With U1, assign it to one trained support person or one planned board setup. Do not let it float between roles. The support person should use it in a limited area first, not across the full route.
The first test should answer one question: did the product make the session easier to run? If the answer is yes, the club can build a repeatable routine. If the answer is no, the product may still be good, but the session format needs work.

Final Recommendation For Open-Water Swim Clubs
Choose MANTA 2 when the product is meant for swimmers under close supervision. It is the more natural fit for short rotations, confidence checks, and controlled practice near a support boat.
Choose U1 when the product is meant for crew support, board support, or a more versatile water program. It is the better choice when one trained user owns the setup and the role is planned before the session begins.
The clean split is this: MANTA 2 is the swimmer-facing option; U1 is the crew-facing option. Keep that distinction clear and the buying decision becomes much less confusing.
If your club is still comparing the broader lineup, use the ASIWO underwater scooters collection to see the product family. For club use, the strongest choice is the one that helps the session stay easier to read from the boat, board, or shoreline.
Can open-water swim clubs use MANTA 2 for training?
Yes, when the use is close, supervised, and limited to a clear route or station.

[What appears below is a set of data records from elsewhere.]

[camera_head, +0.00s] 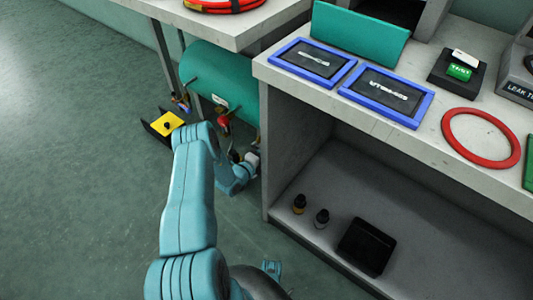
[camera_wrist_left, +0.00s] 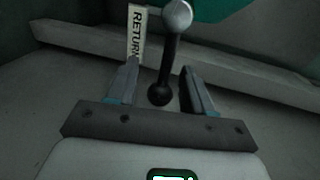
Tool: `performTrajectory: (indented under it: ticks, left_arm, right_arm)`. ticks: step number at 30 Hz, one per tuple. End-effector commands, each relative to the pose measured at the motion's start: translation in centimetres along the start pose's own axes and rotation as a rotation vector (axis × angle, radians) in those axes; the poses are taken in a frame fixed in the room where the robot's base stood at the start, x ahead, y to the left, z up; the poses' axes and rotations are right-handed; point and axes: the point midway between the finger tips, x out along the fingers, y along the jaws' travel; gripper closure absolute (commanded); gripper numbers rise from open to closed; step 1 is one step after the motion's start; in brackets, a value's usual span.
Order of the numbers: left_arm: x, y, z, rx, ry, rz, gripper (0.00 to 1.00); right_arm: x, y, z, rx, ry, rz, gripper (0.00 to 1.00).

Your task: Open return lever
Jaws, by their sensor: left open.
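The return lever (camera_wrist_left: 169,58) is a black rod with a round black ball at its near end and a grey metal pivot at its top. A pale tag reading RETURN (camera_wrist_left: 137,32) is beside it. My left gripper (camera_wrist_left: 160,72) is open in the left wrist view, with one finger on each side of the lever. I see gaps between the fingers and the rod. In the head view, my left gripper (camera_head: 248,162) is low by the teal tank's fittings, mostly hidden by my arm; I cannot make out the lever there.
The teal tank (camera_head: 215,75) hangs below the left bench, with a red fitting (camera_head: 224,122) under it. The right bench's side wall (camera_head: 266,150) is close to my gripper. A yellow-topped item (camera_head: 166,123) is on the floor at left. Open floor lies further left.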

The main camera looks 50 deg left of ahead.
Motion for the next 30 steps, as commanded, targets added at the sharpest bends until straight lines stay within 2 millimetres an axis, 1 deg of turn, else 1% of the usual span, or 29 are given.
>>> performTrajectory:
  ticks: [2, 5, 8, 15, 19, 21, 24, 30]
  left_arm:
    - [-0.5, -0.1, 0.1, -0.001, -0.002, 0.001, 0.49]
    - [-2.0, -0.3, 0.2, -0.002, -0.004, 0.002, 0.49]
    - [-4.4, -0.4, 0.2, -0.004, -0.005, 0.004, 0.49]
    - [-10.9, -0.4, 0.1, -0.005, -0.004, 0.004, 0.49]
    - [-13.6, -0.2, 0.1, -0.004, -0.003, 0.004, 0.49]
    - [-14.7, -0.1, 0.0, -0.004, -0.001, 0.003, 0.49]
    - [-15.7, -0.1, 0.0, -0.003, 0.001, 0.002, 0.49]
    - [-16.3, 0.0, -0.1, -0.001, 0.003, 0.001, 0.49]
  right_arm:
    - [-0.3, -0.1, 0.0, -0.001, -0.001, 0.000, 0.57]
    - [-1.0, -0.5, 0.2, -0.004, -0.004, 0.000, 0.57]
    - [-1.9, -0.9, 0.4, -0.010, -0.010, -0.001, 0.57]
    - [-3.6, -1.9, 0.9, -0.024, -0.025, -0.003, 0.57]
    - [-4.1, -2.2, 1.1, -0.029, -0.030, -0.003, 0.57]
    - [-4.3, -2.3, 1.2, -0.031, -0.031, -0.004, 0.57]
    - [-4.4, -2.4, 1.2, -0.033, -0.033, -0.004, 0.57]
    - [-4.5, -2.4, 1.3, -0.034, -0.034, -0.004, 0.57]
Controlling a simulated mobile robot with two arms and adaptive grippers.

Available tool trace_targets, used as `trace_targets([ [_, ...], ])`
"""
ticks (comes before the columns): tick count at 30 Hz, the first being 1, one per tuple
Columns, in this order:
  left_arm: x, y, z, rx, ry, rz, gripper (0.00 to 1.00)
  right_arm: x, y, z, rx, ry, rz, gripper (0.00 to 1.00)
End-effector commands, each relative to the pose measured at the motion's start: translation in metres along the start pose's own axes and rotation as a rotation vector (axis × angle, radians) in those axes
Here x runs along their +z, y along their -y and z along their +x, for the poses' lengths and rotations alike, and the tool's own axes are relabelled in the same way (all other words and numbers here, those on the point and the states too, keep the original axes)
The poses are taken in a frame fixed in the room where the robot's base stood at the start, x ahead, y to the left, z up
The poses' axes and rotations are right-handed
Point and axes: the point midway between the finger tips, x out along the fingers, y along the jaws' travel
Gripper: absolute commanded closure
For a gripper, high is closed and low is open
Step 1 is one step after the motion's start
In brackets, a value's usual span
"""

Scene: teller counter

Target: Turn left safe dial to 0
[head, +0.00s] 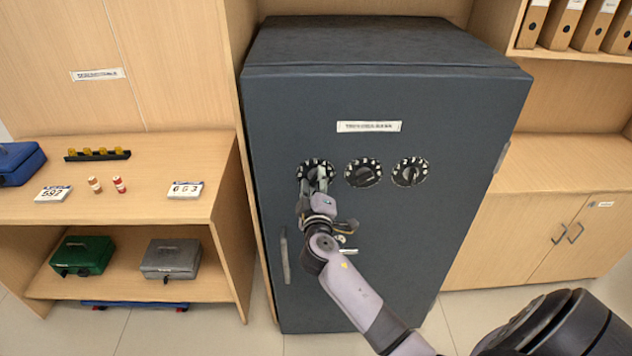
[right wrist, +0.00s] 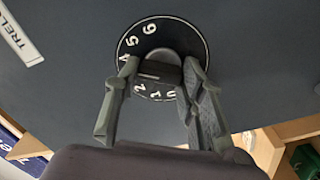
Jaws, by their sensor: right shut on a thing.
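The dark grey safe (head: 380,255) stands in the middle of the head view with its door shut. Three black dials with white numbers sit in a row on the door. My right gripper (head: 317,182) is at the left dial (head: 312,164), its fingers shut on the knob. In the right wrist view, the gripper (right wrist: 162,85) has one finger on each side of the knob of the left dial (right wrist: 178,38). The numbers 4, 5 and 6 show on one side of that dial. The middle dial (head: 363,172) and right dial (head: 410,171) are untouched. My left gripper is out of view.
A vertical handle (head: 285,258) is on the safe's left side, near my right arm. At the left, a wooden shelf unit (head: 215,180) holds number cards, a green cash box (head: 83,255) and a grey cash box (head: 171,259). Wooden cabinets stand at the right.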

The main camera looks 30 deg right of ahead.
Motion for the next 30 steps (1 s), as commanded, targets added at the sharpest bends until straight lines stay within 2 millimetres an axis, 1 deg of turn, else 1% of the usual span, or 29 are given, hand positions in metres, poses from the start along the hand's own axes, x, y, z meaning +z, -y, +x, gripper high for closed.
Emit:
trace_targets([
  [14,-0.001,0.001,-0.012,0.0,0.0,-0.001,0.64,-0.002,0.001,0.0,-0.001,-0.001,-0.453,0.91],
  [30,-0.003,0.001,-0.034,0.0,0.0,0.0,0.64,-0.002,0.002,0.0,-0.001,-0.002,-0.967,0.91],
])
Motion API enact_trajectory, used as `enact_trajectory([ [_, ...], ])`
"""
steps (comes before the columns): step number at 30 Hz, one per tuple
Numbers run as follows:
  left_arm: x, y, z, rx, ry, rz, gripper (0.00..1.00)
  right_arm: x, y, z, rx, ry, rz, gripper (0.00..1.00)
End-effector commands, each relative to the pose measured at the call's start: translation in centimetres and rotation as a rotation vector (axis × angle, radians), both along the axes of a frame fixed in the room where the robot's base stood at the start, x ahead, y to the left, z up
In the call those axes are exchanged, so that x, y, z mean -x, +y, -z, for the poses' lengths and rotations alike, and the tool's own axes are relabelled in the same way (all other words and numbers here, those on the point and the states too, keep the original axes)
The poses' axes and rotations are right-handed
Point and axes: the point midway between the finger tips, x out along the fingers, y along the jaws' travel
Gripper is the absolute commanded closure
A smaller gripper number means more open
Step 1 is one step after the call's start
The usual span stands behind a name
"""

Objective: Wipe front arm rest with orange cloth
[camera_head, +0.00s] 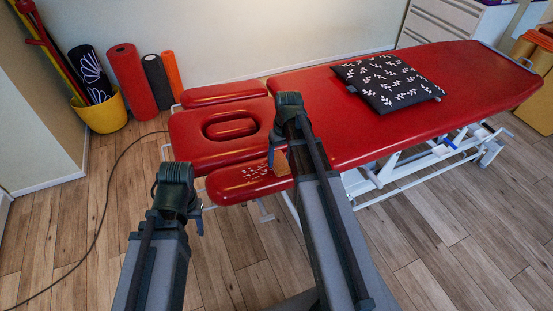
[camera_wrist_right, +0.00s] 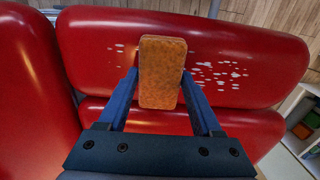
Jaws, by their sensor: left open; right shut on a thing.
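The front arm rest (camera_head: 232,188) is the red pad on the near side of the bench's head end, with white specks on it. In the right wrist view the arm rest (camera_wrist_right: 85,62) spans the upper middle, with many specks right of the cloth and a few left of it. My right gripper (camera_head: 278,155) is shut on the orange cloth (camera_wrist_right: 162,72), a block-like piece between its blue fingers, over the arm rest. I cannot tell if the cloth touches it. The cloth (camera_head: 281,164) shows partly behind my arm. My left gripper (camera_head: 198,220) is open, left of the arm rest over the floor.
The red bench (camera_head: 300,82) extends to the right, with a black patterned cushion (camera_head: 388,82) on it. A far arm rest (camera_head: 225,93) lies beyond the headrest (camera_head: 190,130). A yellow bucket (camera_head: 100,113) and rolled mats (camera_head: 132,80) stand at the left wall. The floor at left is clear except for a cable.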

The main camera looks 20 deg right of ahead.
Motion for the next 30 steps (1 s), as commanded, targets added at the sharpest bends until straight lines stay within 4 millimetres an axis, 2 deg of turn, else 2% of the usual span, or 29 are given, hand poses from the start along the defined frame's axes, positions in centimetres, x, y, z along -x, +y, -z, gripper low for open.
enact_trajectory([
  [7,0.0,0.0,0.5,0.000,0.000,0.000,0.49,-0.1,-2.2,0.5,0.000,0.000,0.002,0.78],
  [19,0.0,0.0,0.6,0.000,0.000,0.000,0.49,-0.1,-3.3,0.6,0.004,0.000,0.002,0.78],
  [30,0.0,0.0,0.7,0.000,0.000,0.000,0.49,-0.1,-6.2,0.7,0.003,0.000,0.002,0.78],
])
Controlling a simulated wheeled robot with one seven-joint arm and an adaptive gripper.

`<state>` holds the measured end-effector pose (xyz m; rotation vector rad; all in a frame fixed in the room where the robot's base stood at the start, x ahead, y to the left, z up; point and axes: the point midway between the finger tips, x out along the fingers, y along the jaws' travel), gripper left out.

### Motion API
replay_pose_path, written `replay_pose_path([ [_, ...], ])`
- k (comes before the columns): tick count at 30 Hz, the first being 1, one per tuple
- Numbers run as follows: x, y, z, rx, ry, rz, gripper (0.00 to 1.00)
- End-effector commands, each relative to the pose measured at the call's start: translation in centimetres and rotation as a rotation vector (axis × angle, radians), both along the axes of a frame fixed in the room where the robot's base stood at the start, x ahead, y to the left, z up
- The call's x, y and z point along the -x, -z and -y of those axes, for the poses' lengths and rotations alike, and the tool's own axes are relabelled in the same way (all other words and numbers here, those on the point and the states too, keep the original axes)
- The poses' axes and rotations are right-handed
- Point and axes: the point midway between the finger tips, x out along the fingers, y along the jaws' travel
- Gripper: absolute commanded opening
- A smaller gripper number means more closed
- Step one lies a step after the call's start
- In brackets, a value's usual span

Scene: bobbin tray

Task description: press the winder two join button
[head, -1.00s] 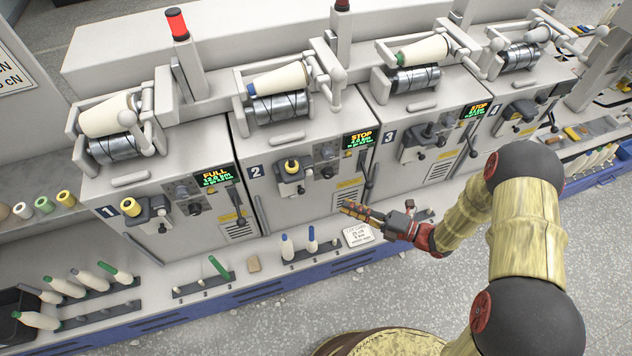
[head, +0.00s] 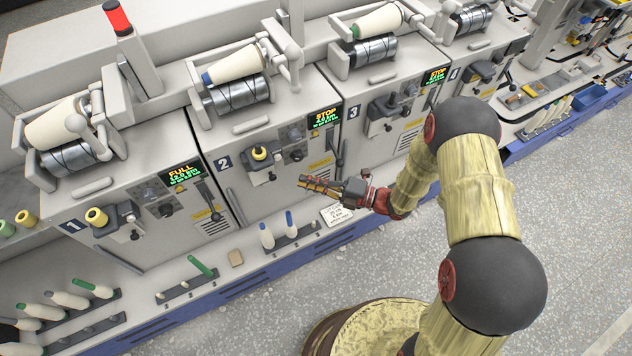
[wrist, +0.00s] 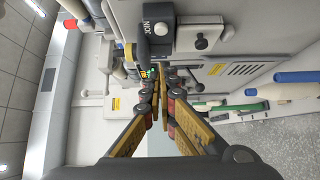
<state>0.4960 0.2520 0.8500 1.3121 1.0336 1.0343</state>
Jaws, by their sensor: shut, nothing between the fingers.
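Winder two (head: 262,190) is the grey unit marked 2, with a lit STOP display (head: 323,117) at its upper right. Its control panel (head: 293,133) sits left of the display, with a dark round knob (head: 297,155) below. The controls are too small to tell which is the join button. My gripper (head: 303,181) is shut and empty, pointing left in front of winder two's lower face, below the knob in the picture. I cannot tell whether it touches anything. In the wrist view the closed fingers (wrist: 160,70) point towards machine parts.
Winder one (head: 150,215) shows FULL at left; winder three (head: 385,110) stands to the right. A low ledge in front holds blue-tipped bobbins (head: 266,236), a green-tipped one (head: 200,266) and a white card (head: 337,214). Speckled floor is open at lower right.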

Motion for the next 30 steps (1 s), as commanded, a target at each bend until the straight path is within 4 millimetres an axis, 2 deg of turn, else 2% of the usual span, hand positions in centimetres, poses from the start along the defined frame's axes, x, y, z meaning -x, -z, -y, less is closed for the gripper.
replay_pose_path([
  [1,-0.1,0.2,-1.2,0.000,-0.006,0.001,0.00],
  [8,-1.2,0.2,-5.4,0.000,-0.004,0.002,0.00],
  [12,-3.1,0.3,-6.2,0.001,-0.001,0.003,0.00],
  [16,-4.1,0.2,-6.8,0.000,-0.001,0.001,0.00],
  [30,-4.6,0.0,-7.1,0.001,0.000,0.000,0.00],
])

It works best as a controlled experience, not an open-ended ride.
Is U1 better than MANTA 2 for a support boat?
U1 is better when the user is support crew or a board-based support person. MANTA 2 is usually better when the swimmer is the person holding the product.
Should tired swimmers use powered gear to finish a route?
No. A tired swimmer needs normal support decisions first. Powered gear should not be used to push someone beyond the session plan.
What speed should a swim club allow first?
Start with the lowest practical speed. The first trial should prove control and communication, not top speed.
Can U1 replace a support boat or kayak?
No. U1 can support a planned crew role, but it does not replace supervision, communication, flotation, or a reliable exit plan.